## Dataset excerpt

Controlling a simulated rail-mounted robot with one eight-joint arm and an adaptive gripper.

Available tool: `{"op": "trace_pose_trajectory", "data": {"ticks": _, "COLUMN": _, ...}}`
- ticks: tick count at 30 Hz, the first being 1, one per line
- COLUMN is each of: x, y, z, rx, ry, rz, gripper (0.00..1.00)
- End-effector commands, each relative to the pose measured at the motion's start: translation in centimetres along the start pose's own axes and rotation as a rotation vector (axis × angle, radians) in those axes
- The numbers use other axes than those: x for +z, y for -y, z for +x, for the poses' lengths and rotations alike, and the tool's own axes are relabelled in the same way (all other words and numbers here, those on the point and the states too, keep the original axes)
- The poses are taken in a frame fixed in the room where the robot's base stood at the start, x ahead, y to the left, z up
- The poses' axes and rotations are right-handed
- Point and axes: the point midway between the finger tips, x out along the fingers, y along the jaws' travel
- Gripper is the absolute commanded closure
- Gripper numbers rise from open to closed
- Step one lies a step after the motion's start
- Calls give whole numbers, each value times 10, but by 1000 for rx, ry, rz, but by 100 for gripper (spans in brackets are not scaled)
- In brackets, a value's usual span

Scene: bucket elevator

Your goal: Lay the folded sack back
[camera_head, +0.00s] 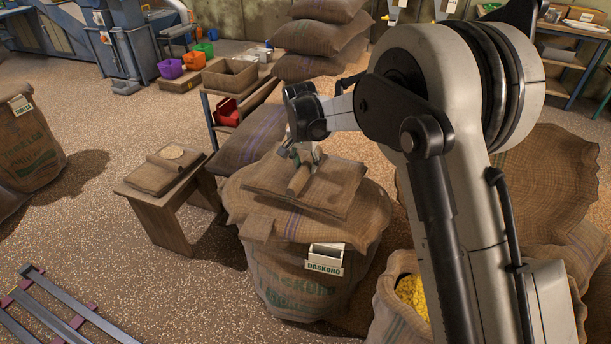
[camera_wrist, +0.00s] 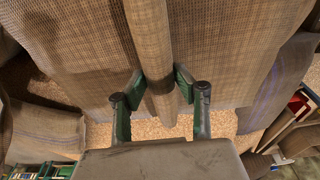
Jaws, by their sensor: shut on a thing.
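The folded brown sack (camera_head: 338,187) lies across the top of the full sack marked DASKORO (camera_head: 290,280), covering much of its top. My gripper (camera_head: 304,156) is above it, with its fingers shut on a raised, rolled ridge of the cloth. In the wrist view the green fingers of my gripper (camera_wrist: 163,92) press on both sides of this ridge of the folded sack (camera_wrist: 148,35), and the cloth spreads flat to left and right. Whether the sack's underside touches the full sack everywhere is hidden.
A small wooden stool (camera_head: 165,208) with folded cloth and a round pale thing stands to the left. A white label box (camera_head: 325,257) is on the full sack's front. An open sack of yellow grain (camera_head: 412,292) is at the right. Stacked sacks (camera_head: 318,40) stand behind.

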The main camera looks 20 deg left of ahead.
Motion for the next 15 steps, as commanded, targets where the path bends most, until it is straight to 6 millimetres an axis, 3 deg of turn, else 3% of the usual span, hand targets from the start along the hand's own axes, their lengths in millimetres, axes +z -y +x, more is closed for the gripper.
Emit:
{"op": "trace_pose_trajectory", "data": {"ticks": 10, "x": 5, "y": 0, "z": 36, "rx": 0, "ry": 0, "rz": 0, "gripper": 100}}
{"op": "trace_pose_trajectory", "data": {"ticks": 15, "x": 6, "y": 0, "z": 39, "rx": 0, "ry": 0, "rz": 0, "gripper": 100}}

## What you have to do
Repeat only the lines between the start of the data and the line with "[camera_wrist, +0.00s]", including those two lines, and skip the pictures.

## Full solution
Controlling a simulated rail-mounted robot with one eight-joint arm and an adaptive gripper.

Available tool: `{"op": "trace_pose_trajectory", "data": {"ticks": _, "COLUMN": _, ...}}`
- ticks: tick count at 30 Hz, the first being 1, one per line
- COLUMN is each of: x, y, z, rx, ry, rz, gripper (0.00..1.00)
- End-effector commands, each relative to the pose measured at the motion's start: translation in centimetres along the start pose's own axes and rotation as a rotation vector (axis × angle, radians) in those axes
- The numbers use other axes than those: x for +z, y for -y, z for +x, for the poses' lengths and rotations alike, and the tool's own axes are relabelled in the same way (all other words and numbers here, those on the point and the states too, keep the original axes)
- The poses are taken in a frame fixed in the room where the robot's base stood at the start, x ahead, y to the left, z up
- The poses' axes and rotations are right-handed
- Point and axes: the point midway between the finger tips, x out along the fingers, y along the jaws' travel
- Gripper is the absolute commanded closure
- Gripper numbers rise from open to closed
- Step one lies a step after the motion's start
- Calls give whole numbers, each value times 10, but by 1000 for rx, ry, rz, but by 100 for gripper (spans in brackets are not scaled)
- In brackets, a value's usual span

Scene: bucket elevator

Your goal: Lay the folded sack back
[camera_head, +0.00s] 
[camera_wrist, +0.00s] 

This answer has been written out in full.